Carry none of the pictures over; write out the complete data exactly.
* START DATA SECTION *
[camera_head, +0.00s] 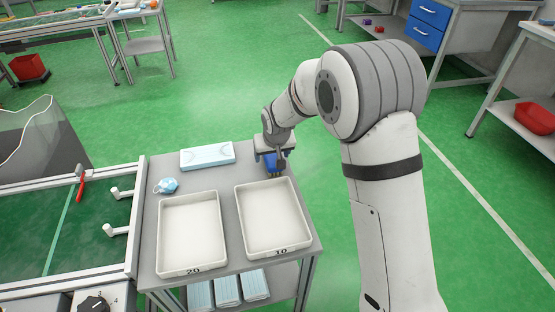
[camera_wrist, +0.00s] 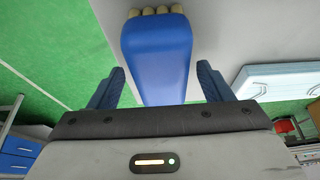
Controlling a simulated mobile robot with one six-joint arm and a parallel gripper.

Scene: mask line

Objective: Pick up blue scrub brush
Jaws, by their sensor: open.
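The blue scrub brush (camera_wrist: 157,50) fills the upper middle of the wrist view, with a row of pale bristle tufts at its far end. My gripper (camera_wrist: 160,82) is open, with one blue finger on each side of the brush and visible gaps between fingers and brush. In the head view my gripper (camera_head: 272,172) is low at the back right of the grey table, and the blue brush (camera_head: 268,160) is partly hidden by it. I cannot tell from these views whether the brush touches the table.
Two white trays, marked 20 (camera_head: 192,270) and 10 (camera_head: 281,250), stand in front of my gripper. A light blue box (camera_head: 207,156) and a crumpled blue item (camera_head: 166,186) lie to the left. A conveyor (camera_head: 90,230) with a red-handled tool (camera_head: 80,184) adjoins the table.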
* END DATA SECTION *
RESULT OF THE TASK:
[camera_head, +0.00s] 
[camera_wrist, +0.00s] 
Controlling a simulated mobile robot with one six-joint arm and a parallel gripper.

Scene: mask line

Objective: Pick up blue scrub brush
Jaws, by their sensor: open.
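The blue scrub brush (camera_wrist: 157,50) fills the upper middle of the wrist view, with a row of pale bristle tufts at its far end. My gripper (camera_wrist: 160,82) is open, with one blue finger on each side of the brush and visible gaps between fingers and brush. In the head view my gripper (camera_head: 272,172) is low at the back right of the grey table, and the blue brush (camera_head: 268,160) is partly hidden by it. I cannot tell from these views whether the brush touches the table.
Two white trays, marked 20 (camera_head: 192,270) and 10 (camera_head: 281,250), stand in front of my gripper. A light blue box (camera_head: 207,156) and a crumpled blue item (camera_head: 166,186) lie to the left. A conveyor (camera_head: 90,230) with a red-handled tool (camera_head: 80,184) adjoins the table.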

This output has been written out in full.